*Provided material:*

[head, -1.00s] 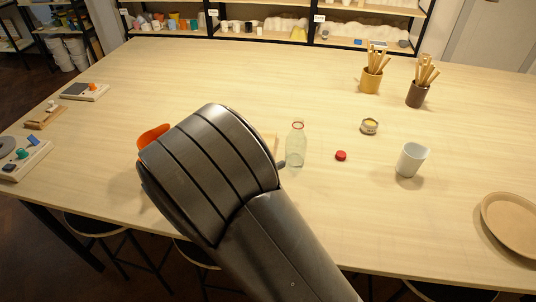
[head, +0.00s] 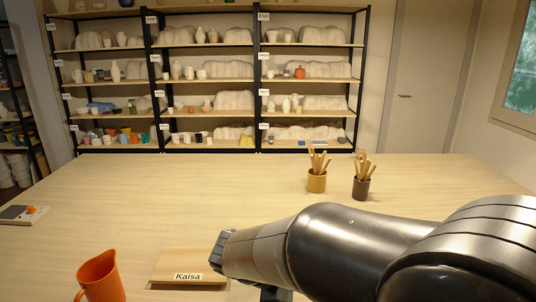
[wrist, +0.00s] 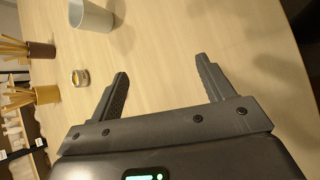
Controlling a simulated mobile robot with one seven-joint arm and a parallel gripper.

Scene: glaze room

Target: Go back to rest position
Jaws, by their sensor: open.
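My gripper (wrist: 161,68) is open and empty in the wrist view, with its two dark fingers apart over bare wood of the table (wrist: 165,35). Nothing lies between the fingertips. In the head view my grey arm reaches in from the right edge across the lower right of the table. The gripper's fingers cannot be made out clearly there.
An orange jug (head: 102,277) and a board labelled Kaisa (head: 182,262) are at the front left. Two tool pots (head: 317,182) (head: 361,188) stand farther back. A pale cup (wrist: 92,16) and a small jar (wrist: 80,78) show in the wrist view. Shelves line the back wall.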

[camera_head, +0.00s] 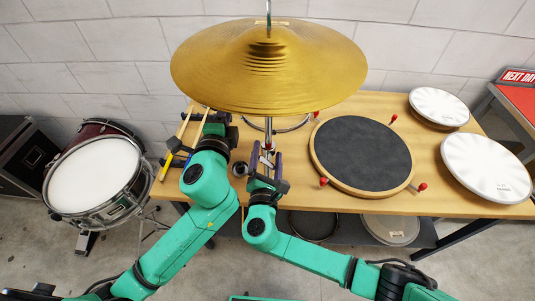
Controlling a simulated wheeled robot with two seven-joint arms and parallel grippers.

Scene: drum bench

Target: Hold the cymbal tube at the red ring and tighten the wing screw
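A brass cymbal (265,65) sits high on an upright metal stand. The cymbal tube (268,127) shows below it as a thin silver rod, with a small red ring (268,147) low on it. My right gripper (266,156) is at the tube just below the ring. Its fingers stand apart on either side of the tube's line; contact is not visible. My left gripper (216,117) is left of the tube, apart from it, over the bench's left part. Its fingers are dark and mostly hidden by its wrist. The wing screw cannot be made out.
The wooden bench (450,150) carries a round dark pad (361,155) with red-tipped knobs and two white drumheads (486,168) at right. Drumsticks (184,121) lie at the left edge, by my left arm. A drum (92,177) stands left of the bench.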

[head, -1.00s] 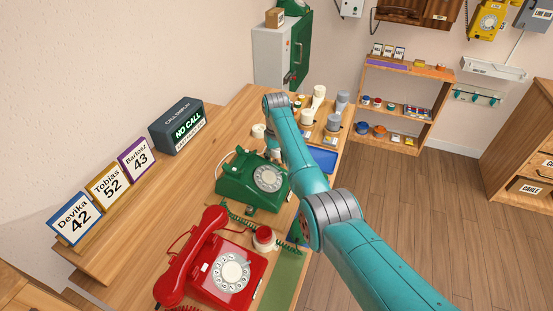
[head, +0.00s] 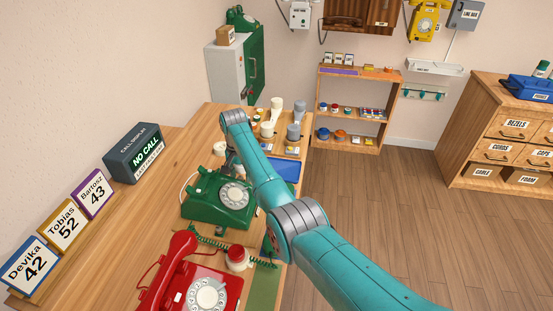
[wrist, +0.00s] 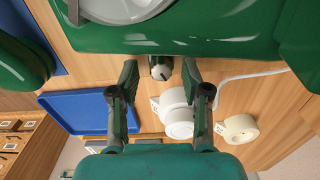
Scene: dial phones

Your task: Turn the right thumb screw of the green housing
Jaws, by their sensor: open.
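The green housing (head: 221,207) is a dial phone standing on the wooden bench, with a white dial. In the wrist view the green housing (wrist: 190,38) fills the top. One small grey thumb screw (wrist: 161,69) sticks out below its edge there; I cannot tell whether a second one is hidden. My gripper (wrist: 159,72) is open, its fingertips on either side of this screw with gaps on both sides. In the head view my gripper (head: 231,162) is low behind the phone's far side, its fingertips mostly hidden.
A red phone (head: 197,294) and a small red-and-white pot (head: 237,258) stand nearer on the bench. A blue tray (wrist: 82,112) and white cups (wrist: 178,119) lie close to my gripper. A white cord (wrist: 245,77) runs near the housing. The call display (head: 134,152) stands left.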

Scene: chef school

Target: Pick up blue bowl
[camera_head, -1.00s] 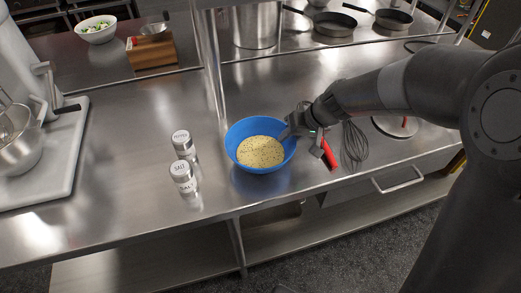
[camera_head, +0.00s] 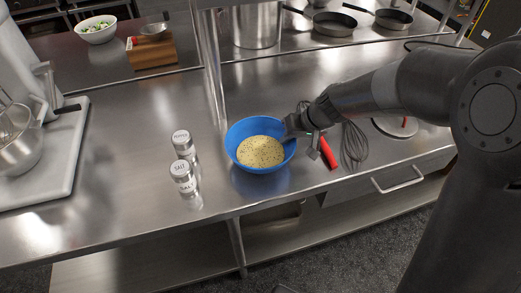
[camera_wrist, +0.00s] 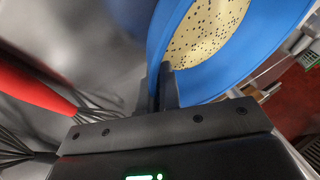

*Required work:*
Only lines with the word "parallel" are wanted, so copy each one from the records.

*Result for this exercise:*
Controlling a simulated mobile robot with one seven-joint arm and a parallel gripper.
Controlling a simulated wheeled robot with two seven-joint arms and parallel grippers.

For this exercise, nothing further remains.